Un non de tous les refus

C’est le caractère dominant de la majorité des électeurs qui se sont mobilisés pour rejeter le traité européen. L’avenir les inquiète, l’ailleurs les angoisse. « La xénophobie a constitué un puissant ressort du vote », analyse François Miquet-Marty qui souligne combien les images combinées de « l’adhésion de la Turquie et du plombier polonais », toutes deux popularisées dans un premier temps par Philippe de Villiers, « ont fonctionné à plein ». Le rejet de l’étranger constitue l’humus d’un pays qui a accordé, il y a trois ans, 5 millions de voix à Jean-Marie Le Pen.
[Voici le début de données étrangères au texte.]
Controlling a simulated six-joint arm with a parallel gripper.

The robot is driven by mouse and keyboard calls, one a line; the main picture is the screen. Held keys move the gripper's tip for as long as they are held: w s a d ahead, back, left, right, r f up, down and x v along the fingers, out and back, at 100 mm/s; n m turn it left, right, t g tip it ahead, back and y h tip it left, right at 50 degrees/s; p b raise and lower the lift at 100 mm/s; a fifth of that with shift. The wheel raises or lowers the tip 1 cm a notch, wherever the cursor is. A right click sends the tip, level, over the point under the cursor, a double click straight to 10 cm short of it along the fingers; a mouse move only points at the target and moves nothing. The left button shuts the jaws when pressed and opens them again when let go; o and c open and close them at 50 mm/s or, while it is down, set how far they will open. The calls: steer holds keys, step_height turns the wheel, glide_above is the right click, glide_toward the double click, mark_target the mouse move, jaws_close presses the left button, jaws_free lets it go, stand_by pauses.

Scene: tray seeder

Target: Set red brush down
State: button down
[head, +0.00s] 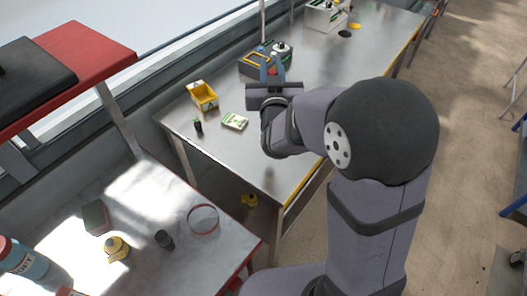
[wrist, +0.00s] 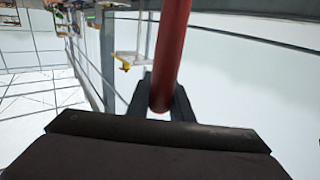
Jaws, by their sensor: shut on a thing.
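The red brush (wrist: 173,45) shows in the wrist view as a smooth red handle, running from the top edge down between the dark jaws. My gripper (wrist: 161,98) is shut on it. The brush's head end is not visible there. In the head view my gripper (head: 272,72) is above the far metal bench (head: 305,92), in front of the dark device with a yellow-framed top. My own wrist hides most of the brush there, and I cannot tell its gap to the bench.
On the bench, left of my gripper, are a yellow bin (head: 203,96), a small dark pot (head: 198,127) and a green-white packet (head: 235,121). The dark device (head: 258,65) stands behind. A white machine (head: 325,17) is farther back. Bare metal lies right of the packet.

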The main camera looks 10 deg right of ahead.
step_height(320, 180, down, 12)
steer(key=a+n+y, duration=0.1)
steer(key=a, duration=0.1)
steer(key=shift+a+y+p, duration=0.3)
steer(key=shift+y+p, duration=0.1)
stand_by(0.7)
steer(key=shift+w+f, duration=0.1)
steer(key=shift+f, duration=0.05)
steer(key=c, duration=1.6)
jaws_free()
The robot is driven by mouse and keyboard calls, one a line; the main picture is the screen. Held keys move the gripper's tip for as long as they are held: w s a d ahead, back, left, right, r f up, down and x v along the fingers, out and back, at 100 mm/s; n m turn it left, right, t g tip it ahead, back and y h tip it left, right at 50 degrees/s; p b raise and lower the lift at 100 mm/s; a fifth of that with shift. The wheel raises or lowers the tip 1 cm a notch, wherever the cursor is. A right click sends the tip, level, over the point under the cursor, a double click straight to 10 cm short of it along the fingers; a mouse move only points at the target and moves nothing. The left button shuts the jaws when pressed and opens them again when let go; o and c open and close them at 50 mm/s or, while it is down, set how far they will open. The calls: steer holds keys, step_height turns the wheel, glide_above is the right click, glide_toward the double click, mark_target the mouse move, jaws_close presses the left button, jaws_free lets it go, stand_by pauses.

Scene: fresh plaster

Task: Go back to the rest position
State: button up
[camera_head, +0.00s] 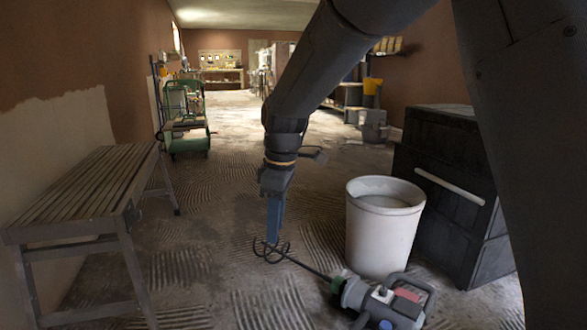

Ainsi, 49 % des personnes interrogées approuvent l’affirmation selon laquelle « il y a trop d’étrangers en France ». Et 67 % de ces dernières ont voté non, un symptôme qui témoigne du poids des bataillons lepénistes qui ont silencieusement provoqué la victoire du non dimanche. Au total, l’ensemble des « motivations » des électeurs du non traduit l’addition de ces refus : si 38 % se sont déplacés pour « permettre de renégocier le traité », 32 % mettent en avant leur « refus de l’Europe libérale », 31 % un « ras-le-bol » général, 27 % entonnent l’antienne souverainiste de la sauvegarde de « l’indépendance de la France » et 22 % clament leur « refus de l’adhésion de la Turquie » à l’Union européenne.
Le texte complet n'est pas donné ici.